Imagine being able to pick out a child from an assortment of infants and toddlers, as easily

as choosing a puppy from a litter or candy from a dish. You might even take two.

It sounds like the plot of a fanciful children’s book, but that’s what people could do at certain convents in Ireland only a few decades ago. Now the practice is often referred to as forcible adoption.

When Philomena Lee met journalist Martin Sixsmith, she’d spent decades agonizing over a secret she’d kept for 50 years. In 1955 she’d lost her three-year-old son, Anthony Lee, when an American couple took him from the Catholic convent where he and his mother were staying. Unwed and disgraced, Philomena gave birth there and was working off her debt to the facility, as required in these “Magdalene laundries”.

Sixsmith’s book about Philomena’s search, The Lost Child of Philomena Lee, was adapted for the screen by Steve Coogan and Jeff Pope and directed by Stephen Frears.

Released in 2013, it’s available on DVD at the Whitehorse Public Library.

Journalist Martin Sixsmith (Steve Coogan) has been fired from his job as a political advisor when Philomena’s daughter approaches him about investigating the whereabouts of Anthony. Sixsmith isn’t interested at first, but without much else on his plate, he finally agrees to meet Philomena (Judi Dench).

The urbane Sixsmith is out of his comfort zone with the chatter of folksy Philomena, but he’s moved to anger by the injustice of her story and senses a scandal worth exposing.

The nuns of the convent are impervious to Philomena’s questions, but Martin’s sleuthing uncovers information that points to the United States. In short order, they discover that Anthony Lee became Michael Hess, a high profile political consultant, who died several years earlier.

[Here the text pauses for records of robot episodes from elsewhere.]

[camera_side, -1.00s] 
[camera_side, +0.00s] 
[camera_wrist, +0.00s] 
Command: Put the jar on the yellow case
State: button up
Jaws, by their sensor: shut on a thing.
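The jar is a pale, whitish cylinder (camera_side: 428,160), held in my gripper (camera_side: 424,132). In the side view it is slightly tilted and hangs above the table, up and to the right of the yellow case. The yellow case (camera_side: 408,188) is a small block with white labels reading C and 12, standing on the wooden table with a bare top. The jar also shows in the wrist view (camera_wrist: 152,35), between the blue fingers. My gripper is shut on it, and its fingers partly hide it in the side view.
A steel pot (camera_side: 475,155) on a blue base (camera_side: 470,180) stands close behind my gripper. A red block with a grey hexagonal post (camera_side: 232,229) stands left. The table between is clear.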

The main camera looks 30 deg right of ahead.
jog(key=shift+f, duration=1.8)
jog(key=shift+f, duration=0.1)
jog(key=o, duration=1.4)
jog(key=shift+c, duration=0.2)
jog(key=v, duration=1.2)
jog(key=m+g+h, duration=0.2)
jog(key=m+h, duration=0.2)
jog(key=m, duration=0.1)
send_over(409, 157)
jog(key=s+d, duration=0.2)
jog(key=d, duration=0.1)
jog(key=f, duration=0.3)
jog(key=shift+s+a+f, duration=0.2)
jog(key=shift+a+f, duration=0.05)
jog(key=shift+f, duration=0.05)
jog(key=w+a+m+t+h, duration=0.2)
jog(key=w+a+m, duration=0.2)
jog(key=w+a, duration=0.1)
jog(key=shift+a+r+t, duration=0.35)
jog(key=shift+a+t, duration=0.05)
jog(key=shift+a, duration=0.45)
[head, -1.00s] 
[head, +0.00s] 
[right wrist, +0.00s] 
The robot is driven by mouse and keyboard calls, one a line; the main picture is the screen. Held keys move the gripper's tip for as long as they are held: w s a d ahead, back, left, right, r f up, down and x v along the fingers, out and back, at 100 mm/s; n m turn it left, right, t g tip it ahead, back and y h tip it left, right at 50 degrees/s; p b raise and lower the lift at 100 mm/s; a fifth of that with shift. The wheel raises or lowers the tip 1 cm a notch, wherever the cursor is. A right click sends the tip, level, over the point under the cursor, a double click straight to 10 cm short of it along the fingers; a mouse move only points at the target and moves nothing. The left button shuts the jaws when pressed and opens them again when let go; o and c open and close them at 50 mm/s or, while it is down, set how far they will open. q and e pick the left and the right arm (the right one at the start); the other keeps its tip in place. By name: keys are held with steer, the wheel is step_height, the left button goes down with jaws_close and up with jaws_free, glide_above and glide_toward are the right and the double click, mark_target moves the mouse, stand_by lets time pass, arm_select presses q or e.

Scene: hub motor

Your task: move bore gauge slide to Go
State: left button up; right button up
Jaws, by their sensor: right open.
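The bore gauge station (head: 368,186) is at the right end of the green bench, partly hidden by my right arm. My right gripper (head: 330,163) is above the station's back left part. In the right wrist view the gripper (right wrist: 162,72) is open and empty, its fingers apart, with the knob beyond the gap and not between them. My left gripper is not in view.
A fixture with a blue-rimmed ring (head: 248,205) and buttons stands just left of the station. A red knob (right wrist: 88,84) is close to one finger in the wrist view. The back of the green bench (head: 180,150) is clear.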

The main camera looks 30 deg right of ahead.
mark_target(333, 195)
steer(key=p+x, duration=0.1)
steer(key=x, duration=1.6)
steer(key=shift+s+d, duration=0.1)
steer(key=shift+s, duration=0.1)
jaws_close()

Martin’s story and Philomena’s quest seem destined for an abrupt end, but Philomena decides to continue the journey, looking for friends and family who can tell her about Michael. There is still a surprise in store for her — Michael left a message for his mother.

While the subject matter is infuriating, Philomena’s buoyancy makes her good company — it’s Martin, not Philomena, who refers to the nuns as evil.

Her interactions with Martin are comic as well as wise, as he eventually comes to respect that the unworldly Philomena has reserves of strength that he can’t match — even if her taste in the bodice-ripping genre of literature confounds him. Philomena Lee is served well by Judi Dench’s warm portrayal.

Philomena is a surprisingly light film, considering the subject matter — mostly due to Philomena’s determination to refrain from bitterness and the rapport between Philomena and Martin.

But while the film celebrates resiliency, it doesn’t deny the grief that the convent’s actions caused, either. A haunting melancholy is seen in the figure of Michael (Sean Mahon), who is glimpsed in grainy home movies and still photographs. The real Michael Hess is seen in some of the footage.